© JUNGE FREIHEIT Verlag GmbH & Co. KG www.jungefreiheit.de 24/21 / 11. Juni 2021

Videokonferenzen in Corona-Zeiten
„Mikrofon aus!“
Felix Krautkrämer

Freitag, 10 Uhr. Nach und nach ploppen bei der Besprechungsplattform Teams die Bildchen der Kollegen auf. Jeder, ausgestattet mit einem Kopfhörer, guckt in die Kamera und wartet darauf, daß es losgeht. Ein Lächeln hier, ein Nicken da. Blick auf die Uhr, trommeln auf der Tischplatte, Erinnerungen daran, wie es noch war, als man sich allmorgendlich im Konferenzraum versammelte, so ganz in echt und im Reallife, vor Corona, vor Teams. Mist, Kaffee vergessen, wenn’s nur nicht wieder ewig geht.

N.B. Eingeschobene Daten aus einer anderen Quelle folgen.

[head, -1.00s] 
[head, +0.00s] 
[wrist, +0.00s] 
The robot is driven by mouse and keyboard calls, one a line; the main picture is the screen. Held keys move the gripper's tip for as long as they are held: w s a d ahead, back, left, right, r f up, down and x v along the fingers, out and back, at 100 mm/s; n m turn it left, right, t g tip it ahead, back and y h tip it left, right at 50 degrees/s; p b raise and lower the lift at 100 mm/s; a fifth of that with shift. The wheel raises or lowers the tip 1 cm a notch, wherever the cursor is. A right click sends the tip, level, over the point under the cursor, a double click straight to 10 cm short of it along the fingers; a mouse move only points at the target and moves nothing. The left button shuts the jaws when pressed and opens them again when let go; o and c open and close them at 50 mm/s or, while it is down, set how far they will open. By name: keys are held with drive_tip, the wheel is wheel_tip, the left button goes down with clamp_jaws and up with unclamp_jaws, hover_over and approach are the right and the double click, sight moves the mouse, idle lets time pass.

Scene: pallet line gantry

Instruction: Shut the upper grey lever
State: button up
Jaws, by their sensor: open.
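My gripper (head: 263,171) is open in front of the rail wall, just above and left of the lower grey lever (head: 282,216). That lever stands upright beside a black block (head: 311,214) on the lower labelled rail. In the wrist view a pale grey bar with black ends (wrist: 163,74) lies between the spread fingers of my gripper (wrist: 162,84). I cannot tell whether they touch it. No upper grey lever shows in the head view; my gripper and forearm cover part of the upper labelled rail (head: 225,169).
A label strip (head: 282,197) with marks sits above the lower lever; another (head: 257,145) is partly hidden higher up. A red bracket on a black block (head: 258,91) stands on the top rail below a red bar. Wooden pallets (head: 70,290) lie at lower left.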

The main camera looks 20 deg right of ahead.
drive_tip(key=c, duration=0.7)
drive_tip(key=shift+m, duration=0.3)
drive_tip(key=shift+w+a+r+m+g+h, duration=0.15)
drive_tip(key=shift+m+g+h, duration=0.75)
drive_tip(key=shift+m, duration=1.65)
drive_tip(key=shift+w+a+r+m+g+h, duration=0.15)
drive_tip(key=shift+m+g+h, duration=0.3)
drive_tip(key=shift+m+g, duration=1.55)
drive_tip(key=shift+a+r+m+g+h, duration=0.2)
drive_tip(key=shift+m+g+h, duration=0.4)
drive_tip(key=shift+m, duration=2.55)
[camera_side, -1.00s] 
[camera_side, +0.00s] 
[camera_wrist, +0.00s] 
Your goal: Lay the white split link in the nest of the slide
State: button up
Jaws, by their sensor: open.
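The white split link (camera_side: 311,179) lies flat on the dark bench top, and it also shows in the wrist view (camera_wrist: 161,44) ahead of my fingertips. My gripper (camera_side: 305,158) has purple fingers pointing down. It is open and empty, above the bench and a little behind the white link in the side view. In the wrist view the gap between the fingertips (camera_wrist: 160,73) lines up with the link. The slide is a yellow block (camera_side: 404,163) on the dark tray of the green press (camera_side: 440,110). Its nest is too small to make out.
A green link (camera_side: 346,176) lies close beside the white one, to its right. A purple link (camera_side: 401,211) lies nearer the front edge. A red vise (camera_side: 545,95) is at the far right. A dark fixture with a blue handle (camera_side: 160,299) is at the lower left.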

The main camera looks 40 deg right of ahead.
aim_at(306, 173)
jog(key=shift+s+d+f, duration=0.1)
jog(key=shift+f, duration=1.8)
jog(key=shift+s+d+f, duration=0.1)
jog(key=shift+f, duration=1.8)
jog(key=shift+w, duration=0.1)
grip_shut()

Der Chef vom Dienst Matthias Bäkermann eröffnet die Sitzung: „Sind alle da? Dann können wir loslegen.“

Stein: „Moritz fehlt noch.“ Der Chef greift zum Telefon, es ist auf Lautsprecher gestellt. „Moritz, wo bist du?“

Schwarz: „Ja, Moment, ich hatte noch Probleme mit dem Rechner, aber jetzt geht’s.“ Zeitgleich erscheint nun auch der Kollege Moritz Schwarz mit Video bei Teams. Same procedure as every day …

Bäkermann: „So, wenn jetzt alle an Bord sind, können wir ja beginnen. Wir sollten auch nicht zu viel Zeit verlieren.“ Die letzten Worte gehen unter im gluckernden Geräusch eines sich füllenden Wasserglases.

Chef: „Kann bitte, wer gerade nicht redet, sein Mikrofon ausstellen?“ Beim trinkenden Kollegen erscheint blitzartig das Symbol eines ausgeschalteten Mikrofons.

Bäkermann: „Wie weit sind wir mit dem Aufmacher, ist der bestellt?“ Der zuständige Seitenredakteur bewegt die Lippen, doch es ist kein Ton zu vernehmen. Stimme aus dem Off: „Mikrofon anmachen!“

„Ach so, ’tschuldigung. Also, der Aufmacher ist bestellt, soll Montag vormittag kommen.“

Bäkermann: „Prima. Gibt es schon Kurzkommentare, die wir vergeben können?“

Es fallen gleich mehrere Themenvorschläge, aber da mehrere Kollegen gleichzeitig sprechen, ist keiner davon zu verstehen. „Bitte immer nur einer, also nacheinander.“

„Wir müssen unbedingt was zum Grünen-Hype machen!“ – „Wer kann das machen?“ – „Paulwitz?“

Niemand antwortet.

Der Kollege im Homeoffice zündet sich eine Zigarette an. Neidvolle Blicke der rauchenden Fraktion im Büro.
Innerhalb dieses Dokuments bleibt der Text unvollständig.